Volkskrant: 10 misconceptions about the Dutch economy

Is the Netherlands the ‘sick man of Europe’ as some commentators have been saying? The Volkskrant this weekend carried a two page feature examining 10 misconceptions about the Dutch economy. Here’s a summary.

1. The Netherlands is the only country fanatically making cuts to bring its budget deficit below 3%.

All countries in Europe are working hard to meet their targets, including Greece and Spain. Unlike Belgium, the Netherlands has even been given an extra year to get its house in order, as has France.

2. People are more gloomy about the economy than in other EU countries.

Consumer confidence is much lower in countries in worse financial trouble, like Greece and Cyprus but the Austrians and French are among the more pessimistic countries as well.
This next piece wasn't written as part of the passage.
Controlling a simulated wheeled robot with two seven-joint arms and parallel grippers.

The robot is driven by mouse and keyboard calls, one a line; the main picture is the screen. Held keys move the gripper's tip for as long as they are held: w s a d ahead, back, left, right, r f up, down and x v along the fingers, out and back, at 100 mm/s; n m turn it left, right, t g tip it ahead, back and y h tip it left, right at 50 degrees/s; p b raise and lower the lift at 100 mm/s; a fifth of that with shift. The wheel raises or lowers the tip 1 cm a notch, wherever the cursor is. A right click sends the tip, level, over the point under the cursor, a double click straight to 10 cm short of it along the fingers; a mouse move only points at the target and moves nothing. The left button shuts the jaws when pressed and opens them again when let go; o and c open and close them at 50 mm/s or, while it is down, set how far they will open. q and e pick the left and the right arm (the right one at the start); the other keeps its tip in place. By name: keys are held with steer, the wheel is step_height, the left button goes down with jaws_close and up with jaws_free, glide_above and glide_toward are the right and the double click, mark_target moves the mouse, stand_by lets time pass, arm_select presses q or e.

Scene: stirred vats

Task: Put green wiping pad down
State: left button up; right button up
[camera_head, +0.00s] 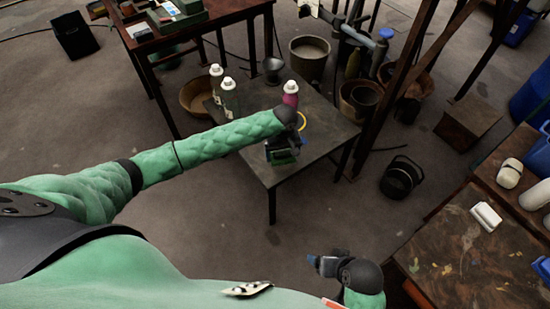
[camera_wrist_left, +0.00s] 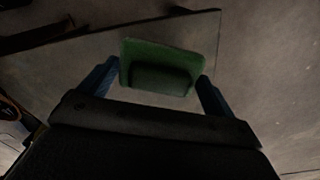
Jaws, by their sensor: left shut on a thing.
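The green wiping pad (camera_wrist_left: 160,53) sits between the two blue fingers of my left gripper (camera_wrist_left: 157,88) in the left wrist view, with a dark block-like part on its near side. In the head view my left gripper (camera_head: 282,147) is over the near part of the small grey table (camera_head: 318,141), and a green edge of the pad (camera_head: 283,157) shows below it. I cannot tell whether the pad touches the tabletop. My right gripper (camera_head: 325,264) is low in the head view, away from the table; its finger opening is unclear.
Two pale bottles (camera_head: 229,95) and a pink bottle (camera_head: 290,94) stand on the table behind my left gripper, near a yellow ring (camera_head: 302,121). A black bucket (camera_head: 402,177) stands on the floor to the right. The tabletop right of the gripper is bare.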

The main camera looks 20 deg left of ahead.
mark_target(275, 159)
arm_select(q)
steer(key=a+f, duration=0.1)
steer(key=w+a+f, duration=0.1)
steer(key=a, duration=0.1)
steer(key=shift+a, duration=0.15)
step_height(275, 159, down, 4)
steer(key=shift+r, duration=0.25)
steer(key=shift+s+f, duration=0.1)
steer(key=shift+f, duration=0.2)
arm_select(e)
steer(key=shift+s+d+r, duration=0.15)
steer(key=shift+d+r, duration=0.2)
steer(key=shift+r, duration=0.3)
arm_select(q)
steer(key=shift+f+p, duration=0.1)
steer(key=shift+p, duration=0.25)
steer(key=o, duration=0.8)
The Spanish and Belgiuans are more positive. But consumer confidence has fallen faster than in other eurozone countries.

3. The drop in house prices is the only cause of the crisis

House prices have fallen 13.5% in the Netherlands since the start of the crisis but in Ireland they have dropped 49% and in Spain 24%. However, the Dutch owe €670bn on their mortgages, which is 111% of the country’s gross domestic product and the highest percentage in the eurozone.

4. Pension payments are in danger in the Netherlands

Surveys still show the Netherlands has one of the best pension systems in the world. However, people are angry that they will not get the promised 70% of their last-earned salary.
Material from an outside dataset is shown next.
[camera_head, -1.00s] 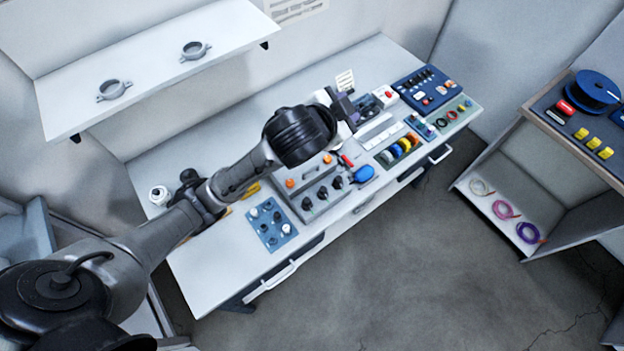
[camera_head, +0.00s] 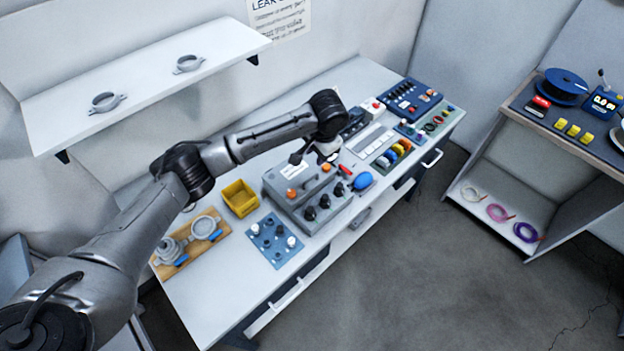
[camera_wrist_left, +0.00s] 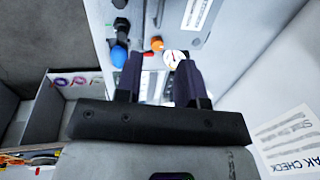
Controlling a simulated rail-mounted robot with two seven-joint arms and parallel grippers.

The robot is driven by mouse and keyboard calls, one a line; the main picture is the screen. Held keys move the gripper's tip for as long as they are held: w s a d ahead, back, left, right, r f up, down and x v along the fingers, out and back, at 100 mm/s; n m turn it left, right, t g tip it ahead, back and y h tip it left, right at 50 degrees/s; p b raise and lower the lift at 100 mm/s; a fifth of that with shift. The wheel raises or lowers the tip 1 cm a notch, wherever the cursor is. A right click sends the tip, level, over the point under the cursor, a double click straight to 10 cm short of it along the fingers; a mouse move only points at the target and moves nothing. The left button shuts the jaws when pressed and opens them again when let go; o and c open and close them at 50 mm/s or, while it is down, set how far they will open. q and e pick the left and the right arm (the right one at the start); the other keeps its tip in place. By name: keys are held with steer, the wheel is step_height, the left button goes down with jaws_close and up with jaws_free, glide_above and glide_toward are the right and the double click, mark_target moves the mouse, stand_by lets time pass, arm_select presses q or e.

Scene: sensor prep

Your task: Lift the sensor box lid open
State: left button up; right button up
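The grey sensor box (camera_head: 312,208) stands on the workbench, with black knobs on its front and orange knobs on top. Its upper grey part, the lid (camera_head: 283,182), carries a pale label and looks closed. In the head view, my left gripper (camera_head: 314,156) hangs just behind the box, partly hidden by the wrist. My right gripper is out of view.
A yellow bin (camera_head: 240,198), a wooden board with fittings (camera_head: 207,242) and a blue knob panel (camera_head: 273,241) stand left of the box. A shelf (camera_head: 140,75) overhangs the back.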

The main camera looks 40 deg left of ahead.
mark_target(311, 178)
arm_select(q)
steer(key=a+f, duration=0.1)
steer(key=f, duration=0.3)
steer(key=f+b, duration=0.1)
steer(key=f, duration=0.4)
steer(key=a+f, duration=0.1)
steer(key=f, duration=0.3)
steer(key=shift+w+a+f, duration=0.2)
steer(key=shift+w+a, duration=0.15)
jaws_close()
5. Countries without the euro are doing better than us

The Netherlands likes to compare itself with Sweden, but there too, the economy is contracting (0.1%). Sweden has the highest youth unemployment rate of all the OECD countries (nearly 25%). Denmark’s currency is linked to the euro and so Denmark is also effectively a euro country.

Britain is doing better, but that has been fueled by a new housing boom and Bank of England policies.

6. The Netherlands is becoming increasingly uncompetitive, as compared with, say, Germany

The Netherlands is ranked five on the latest World Economic Forum’s list of the most competitive nations and is ahead of Germany. In addition, the workforce is becoming more flexible and wages have gone down 5.5% over the past few years. However, the Netherlands’ popularity as a location to do business is largely due to its tax policies and these have been called into question.

7. The Dutch education and healthcare systems are being dismantled at a faster rate than anywhere else.

The healthcare system in the Netherlands is three times as expensive as the German and twice as expensive as the French.  The Netherlands spends more on healthcare than any country bar the US, Norway and Switzerland, according to the OECD. According to research by the Pearson group, Dutch education is the seventh best in the world. Finland is the only eurozone country to do better.

8. Dutch companies have their backs to the wall and the bankruptcy rate is at a record high

Per head of the population, there are fewer bankruptcies in the Netherlands than in Belgium and France and about the same number as in Germany. In absolute terms, there were the highest number of bankruptcies ever in the Netherlands in the first six months of this year.

9. The cabinet is to blame and that is why it is so low in the polls

Rutte, Samsom, Merkel, Hollande and Obama are being blamed for the neo-liberalism of their forebearers: Balkenende, Zalm and Kok, Kohl, Thatcher, Blair, Chirac, Bush and Clinton. Their laissez-faire ‘sell the family silver’ attitudes and the expansion of the EU from 15 to 28 countries have saddled the current leaders with today’s problems.

However, the current Dutch government has seriously underestimated the consequences of not having majority control of the upper house of parliament, meaning issues like the housing market cannot be tackled quickly.

10. This crisis is similar to the position the Netherlands found itself in in the 1980s.

In 1981, the interest rate on government bonds was 12.75%. Now it is 2%. In 1980, the Netherlands had a current account deficit of 2%. It is now a surplus of 8%. In 1980, Dutch wage costs were the highest in Europe. They are now below France and Belgium.

However, unemployment rates are now approaching 1980 levels.

Summarised from the Volkskrant, August 17.